Il n’y a décidément pas de quoi pleurer. La moitié des électeurs de Loire-Atlantique ont participé au référendum bouffon de nos princes de comédie, et 55 % ont donc dit oui à l’aéroport de Notre-Dame-des-Landes. Soit environ le quart des électeurs inscrits sur les listes. Et ce, malgré l’union désormais sacrée entre le PS  – Valls, Hollande, Ayrault et compagnie d’un côté – et la droite de Sarkozy, ce pauvre Fillon, ancien de la région, compris. Et ce, malgré le soutien enthousiaste des structures et des puissances, depuis la Chambre de commerce et d’industrie jusqu’à Vinci le bétonneur en chef, passant par une bonne partie de la presse.

Ce résultat, croyez-en mon vieux regard, est un camouflet pour le pouvoir socialiste, lui qui rêvait d’un plébiscite justifiant toutes les aventures dans le bocage préméditées par Valls. Le référendum, calculé au plus juste pour l’emporter – ni la Bretagne, ni Pays de la Loire, pourtant cofinanceurs du projet d’aéroport n’ont été consultés – montre surtout qu’une partie croissante de l’opinion ne croit plus aux fables sur la bagnole, l’avion, le « développement » – synonyme de destruction – la vitesse, les pantomimes coutumières. Laurent Fournier m’envoie depuis l’Inde des informations qui semblent montrer que ce pays envoie finalement promener Dassault, Hollande et leurs funestes Rafale, dont la vente supposée avait déclenché tant de bravos.

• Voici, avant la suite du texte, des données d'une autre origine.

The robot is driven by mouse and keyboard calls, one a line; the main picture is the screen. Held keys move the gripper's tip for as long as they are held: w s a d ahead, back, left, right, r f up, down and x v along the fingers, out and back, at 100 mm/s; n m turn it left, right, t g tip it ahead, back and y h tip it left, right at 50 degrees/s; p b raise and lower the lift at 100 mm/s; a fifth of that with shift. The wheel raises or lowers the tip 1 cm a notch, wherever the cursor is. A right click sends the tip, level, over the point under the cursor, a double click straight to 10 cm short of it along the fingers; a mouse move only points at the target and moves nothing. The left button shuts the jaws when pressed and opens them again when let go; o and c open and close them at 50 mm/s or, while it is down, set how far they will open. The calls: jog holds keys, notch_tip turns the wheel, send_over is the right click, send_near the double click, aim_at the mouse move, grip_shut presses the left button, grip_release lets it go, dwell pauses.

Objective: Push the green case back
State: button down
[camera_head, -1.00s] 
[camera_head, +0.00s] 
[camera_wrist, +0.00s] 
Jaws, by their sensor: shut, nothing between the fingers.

On verra ce qu’il en est, mais mon point de vue est limpide : nous assistons à un recul historique des forces coalisées qui souhaitent la poursuite mortifère du même. Nous tous, nous nous cherchons encore, et nous devrons assister encore à beaucoup d’épisodes déprimants de régression et de décomposition. Mais mon reste d’optimisme me fait penser que la culture profonde – la hiérarchie des valeurs, les buts, les méthodes, l’exercice du pouvoir, le rapport aux autres, aux bêtes, aux plantes – est en train de changer. C’est peut-être affaire d’accomodation. Nous ne regardons pas comme il faut ce qui se passe réellement. Je vous rappelle que le sous-titre de Planète sans visa est : Une autre façon de voir la même chose.

Évidemment, on ne lâche rien. On se tient prêts à fondre par dizaines de milliers sur le bocage en cas d’urgence. À pied, à cheval, en bœufs attelés, en montgolfières, en ULM, à l’aide de catapultes ou de canons à eau. Préparez les 9 et 10 juillet, le prochain rassemblement national. Ils ne sont pas encore passés, et ils ne passeront pas.

J’ai grand besoin de vous (et c’est vrai)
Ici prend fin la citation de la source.